Mathematical modeling and dynamic analysis of carbon fiber reinforced plastic shaft-disk-bearing system considering internal damping effect

Abstract

The internal damping has significant influence on the dynamic characteristics of carbon fiber reinforced plastic drive shaft. In this paper, a dynamic model of the single-span multi-disk carbon fiber reinforced plastic shaft with elastic support is established based on layer-wise theory, damping specific capacity model, and Euler–Bernoulli beam theory. The model takes into account physical factors such as rigid body displacement caused by elastic support deformation, gyroscopic effect of concentrated mass disk, viscous internal damping of the carbon fiber reinforced plastic shaft, and lamination parameters. The model is used to analyze the natural angular frequency and critical instability speed of carbon fiber reinforced plastic shaft-disk-bearing system. The analysis results are compared with those obtained from the equivalent modulus beam theory, equivalent single layer theory, simplified homogenized beam theory, and quadrature element method.

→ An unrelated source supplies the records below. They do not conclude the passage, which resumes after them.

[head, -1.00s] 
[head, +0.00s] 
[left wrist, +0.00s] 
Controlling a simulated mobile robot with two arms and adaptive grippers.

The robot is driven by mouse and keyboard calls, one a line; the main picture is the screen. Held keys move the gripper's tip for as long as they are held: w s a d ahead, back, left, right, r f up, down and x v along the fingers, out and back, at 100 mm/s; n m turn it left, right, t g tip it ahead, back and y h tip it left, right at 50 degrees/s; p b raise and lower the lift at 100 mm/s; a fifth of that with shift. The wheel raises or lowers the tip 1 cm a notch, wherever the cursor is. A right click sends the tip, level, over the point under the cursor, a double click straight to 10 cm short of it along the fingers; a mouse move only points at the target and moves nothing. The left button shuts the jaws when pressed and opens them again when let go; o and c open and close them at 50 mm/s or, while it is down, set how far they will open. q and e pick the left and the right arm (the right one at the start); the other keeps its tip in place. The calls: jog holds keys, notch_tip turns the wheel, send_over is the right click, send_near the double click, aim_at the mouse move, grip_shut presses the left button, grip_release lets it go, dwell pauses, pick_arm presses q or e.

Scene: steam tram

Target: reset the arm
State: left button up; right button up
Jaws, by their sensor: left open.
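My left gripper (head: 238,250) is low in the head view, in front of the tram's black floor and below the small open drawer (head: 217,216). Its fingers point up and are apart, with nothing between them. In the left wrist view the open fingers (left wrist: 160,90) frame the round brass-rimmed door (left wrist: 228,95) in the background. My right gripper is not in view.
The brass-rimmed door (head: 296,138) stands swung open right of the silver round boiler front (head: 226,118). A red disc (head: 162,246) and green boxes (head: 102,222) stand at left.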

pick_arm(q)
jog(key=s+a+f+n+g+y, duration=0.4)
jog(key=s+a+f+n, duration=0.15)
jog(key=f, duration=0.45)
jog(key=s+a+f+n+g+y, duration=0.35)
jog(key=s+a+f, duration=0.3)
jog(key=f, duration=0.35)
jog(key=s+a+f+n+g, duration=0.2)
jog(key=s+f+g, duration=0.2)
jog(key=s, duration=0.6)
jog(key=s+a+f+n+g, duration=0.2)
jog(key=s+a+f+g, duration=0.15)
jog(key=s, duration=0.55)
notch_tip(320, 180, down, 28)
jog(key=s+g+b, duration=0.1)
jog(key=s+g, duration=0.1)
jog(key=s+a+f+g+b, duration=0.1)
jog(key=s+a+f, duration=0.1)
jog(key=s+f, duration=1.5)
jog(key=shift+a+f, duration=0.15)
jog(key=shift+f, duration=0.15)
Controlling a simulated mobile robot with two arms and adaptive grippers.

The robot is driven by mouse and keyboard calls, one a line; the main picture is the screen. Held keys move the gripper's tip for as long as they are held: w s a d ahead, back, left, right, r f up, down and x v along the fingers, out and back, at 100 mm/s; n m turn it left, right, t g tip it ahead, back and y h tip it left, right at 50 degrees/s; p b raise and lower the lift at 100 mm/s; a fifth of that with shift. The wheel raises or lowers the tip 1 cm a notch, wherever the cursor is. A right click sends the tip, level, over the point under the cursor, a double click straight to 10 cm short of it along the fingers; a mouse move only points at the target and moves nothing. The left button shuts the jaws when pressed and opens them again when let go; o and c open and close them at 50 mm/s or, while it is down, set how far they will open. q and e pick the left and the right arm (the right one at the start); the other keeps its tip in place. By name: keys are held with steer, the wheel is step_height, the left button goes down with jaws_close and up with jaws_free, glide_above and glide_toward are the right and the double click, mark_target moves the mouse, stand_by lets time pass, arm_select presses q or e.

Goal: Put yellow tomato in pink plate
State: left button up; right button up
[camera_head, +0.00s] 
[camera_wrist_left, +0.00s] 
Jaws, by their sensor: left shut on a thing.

All the results demonstrate the accuracy of the proposed model, thereby validating its effectiveness. Furthermore, the model is utilized to investigate the influence of lamination parameters and mass ratio on the natural angular frequency and critical instability speed. This study provides valuable insights for the dynamics and stability design of the carbon fiber reinforced plastic shaft-disk-bearing system.